The last size is out_sz, and we add a last activation that is a sigmoid rescaled to cover y_range (if it’s not None). Lastly, if use_bn is set to False, all BatchNorm layers are skipped except the one applied to the continuous variables.

It works in the notebook example (all positive values) but what if my target variable is between [-10,7]? I think it couldn’t work, in fact if I remove from the model i have NAN for the train loss

learn = tabular_learner(data, layers=[1000,500], ps=[0.001,0.01], emb_drop=0.04,
y_range=y_range, metrics=rmse)

what about the layers param? Does it apply only to the continous columns right?
Also (i know it’s always the same question) what is the good the good size to pass? for example i get:
(layers): Sequential(
(0): Linear(in_features=44, out_features=1000, bias=True) so dropout it’s useless here because i have 1000 neurons “slots” and 44 inputs but what if:
(layers): Sequential(
(0): Linear(in_features=1001, out_features=1000, bias=True)

Will the architecture be affected only by the number of columns or i have to take into consideration also the number of rows?

also in the notebook we have:

(0): Linear(in_features=233, out_features=1000, bias=True)

All the above questions will let me to understand a LOT better the model, and this question is specific to my model
i got from the first 3 epochs

epoch train_loss valid_loss rmse
1 14.634343 15.495975 3.431877
2 16.888639 15.495975 3.431877
3 14.539230 15.495975 3.431877

same rmse and same valid loss that for me looks that there is an error, but what error?

I’m not sure I understand what you did. If your data ranges from -10 to 7, just pass y_range=(-10,7).

This line was part of a trick Jeremy mentioned where if your expected target is close to your input targets then you can put a sigmoid on the end to help the model train. The *1.2 part is so that the model can pick the maximum value easier.
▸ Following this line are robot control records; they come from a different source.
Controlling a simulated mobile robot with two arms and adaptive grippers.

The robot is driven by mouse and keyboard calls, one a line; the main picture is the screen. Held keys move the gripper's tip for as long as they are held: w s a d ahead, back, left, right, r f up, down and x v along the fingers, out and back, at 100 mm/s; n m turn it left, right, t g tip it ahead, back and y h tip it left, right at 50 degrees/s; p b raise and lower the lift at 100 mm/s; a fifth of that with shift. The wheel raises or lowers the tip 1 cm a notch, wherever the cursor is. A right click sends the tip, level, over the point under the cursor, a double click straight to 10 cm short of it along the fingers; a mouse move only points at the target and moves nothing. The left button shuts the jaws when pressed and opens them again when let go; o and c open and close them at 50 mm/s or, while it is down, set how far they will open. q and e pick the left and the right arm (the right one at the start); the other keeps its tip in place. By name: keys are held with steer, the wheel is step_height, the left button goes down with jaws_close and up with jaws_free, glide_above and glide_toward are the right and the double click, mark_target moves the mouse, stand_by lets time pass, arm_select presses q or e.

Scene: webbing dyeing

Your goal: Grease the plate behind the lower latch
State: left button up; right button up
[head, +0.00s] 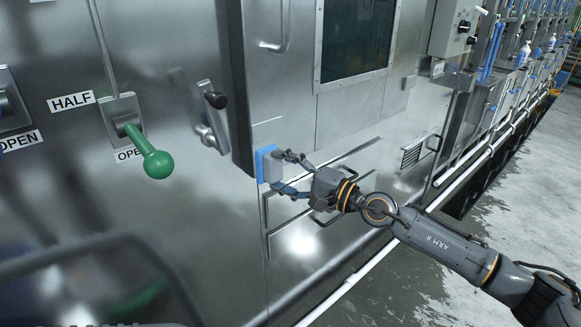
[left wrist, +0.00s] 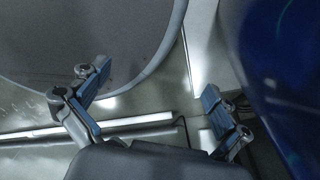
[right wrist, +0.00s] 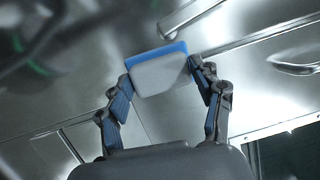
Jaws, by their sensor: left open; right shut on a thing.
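My right gripper (head: 279,171) is shut on a pale grey block with a blue pad (head: 262,164). The block (right wrist: 162,75) sits between both fingertips in the right wrist view, its blue side facing away from my wrist. It is close to the steel front; I cannot tell if it touches. I see no grease on that plate. My left gripper (left wrist: 155,88) is open and empty in the left wrist view.
A green ball-ended lever (head: 157,164) sticks out at the left, by HALF and OPEN labels. A dark vertical door edge (head: 238,90) lies between latch and block. Bar handles and a control box (head: 454,27) are on the right. Wet floor (head: 500,190) is open at right.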

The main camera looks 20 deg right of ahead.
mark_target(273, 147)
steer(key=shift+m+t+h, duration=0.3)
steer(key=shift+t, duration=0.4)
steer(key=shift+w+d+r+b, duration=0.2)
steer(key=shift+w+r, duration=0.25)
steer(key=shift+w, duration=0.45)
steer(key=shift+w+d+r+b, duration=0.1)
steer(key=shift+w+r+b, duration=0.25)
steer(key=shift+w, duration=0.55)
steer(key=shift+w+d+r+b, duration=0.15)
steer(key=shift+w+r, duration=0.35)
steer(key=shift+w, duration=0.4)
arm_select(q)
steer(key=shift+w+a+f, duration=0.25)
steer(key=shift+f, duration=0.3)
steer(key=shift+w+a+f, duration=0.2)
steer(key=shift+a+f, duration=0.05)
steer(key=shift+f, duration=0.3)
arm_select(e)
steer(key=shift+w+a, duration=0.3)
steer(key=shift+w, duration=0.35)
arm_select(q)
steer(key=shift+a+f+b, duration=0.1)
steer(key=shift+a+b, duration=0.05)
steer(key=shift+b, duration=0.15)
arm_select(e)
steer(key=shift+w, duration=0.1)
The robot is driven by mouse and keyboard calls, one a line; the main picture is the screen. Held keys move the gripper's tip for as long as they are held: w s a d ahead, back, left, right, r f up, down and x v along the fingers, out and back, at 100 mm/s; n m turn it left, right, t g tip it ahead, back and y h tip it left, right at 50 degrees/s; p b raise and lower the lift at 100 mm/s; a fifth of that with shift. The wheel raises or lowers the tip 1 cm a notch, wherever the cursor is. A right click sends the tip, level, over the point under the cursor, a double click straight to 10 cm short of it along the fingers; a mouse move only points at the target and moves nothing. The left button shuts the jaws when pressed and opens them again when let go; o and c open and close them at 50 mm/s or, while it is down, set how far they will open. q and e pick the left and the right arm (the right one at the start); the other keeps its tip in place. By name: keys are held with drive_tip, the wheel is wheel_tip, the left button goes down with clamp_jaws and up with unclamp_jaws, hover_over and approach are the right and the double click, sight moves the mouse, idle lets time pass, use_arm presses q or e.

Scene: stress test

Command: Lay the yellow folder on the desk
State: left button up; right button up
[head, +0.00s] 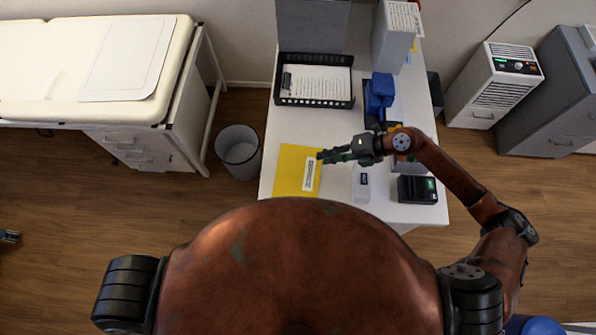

Maybe go back to the video for the explanation

max_log_y = np.log(np.max(train_df[‘target’])*1.2)
 y_range = torch.tensor([0, max_log_y], device=defaults.device)

As sgugger says, your max and min values are (-10,7) so you can just use those (or maybe a little more).

The layers param specifies the size of the BatchNorm, Dropout, Linear and ReLU blocks that follow both the continuous and categorical variables.

As a side note, you can display code with nice formatting using backticks like this:

code in here

Ehy thanks for your answer, but there is still something sneaky for me.
This afternoon, trying to figure out what’s wrong i’ve followed this kaggle kernel

data = (TabularList.from_df(train_df, path=’~//python_test//kaggle//titanic//’, cat_names=cat_vars, cont_names=cont_vars, procs=procs)
.add_test(test, label=0)
if i change the label_from_df with:
.label_from_df(cols=dep_var, label_cls=FloatList, log=False)

when i call
predictions, *_ = learn.get_preds(DatasetType.Test)
labels = np.argmax(predictions, 1)

the labels are all 0 while i expected to have a probability p

In my dataframe, where i just want to do regression to a real value i just have all zeros.
I have read the docs and still don’t understand the right way to do it, sorry!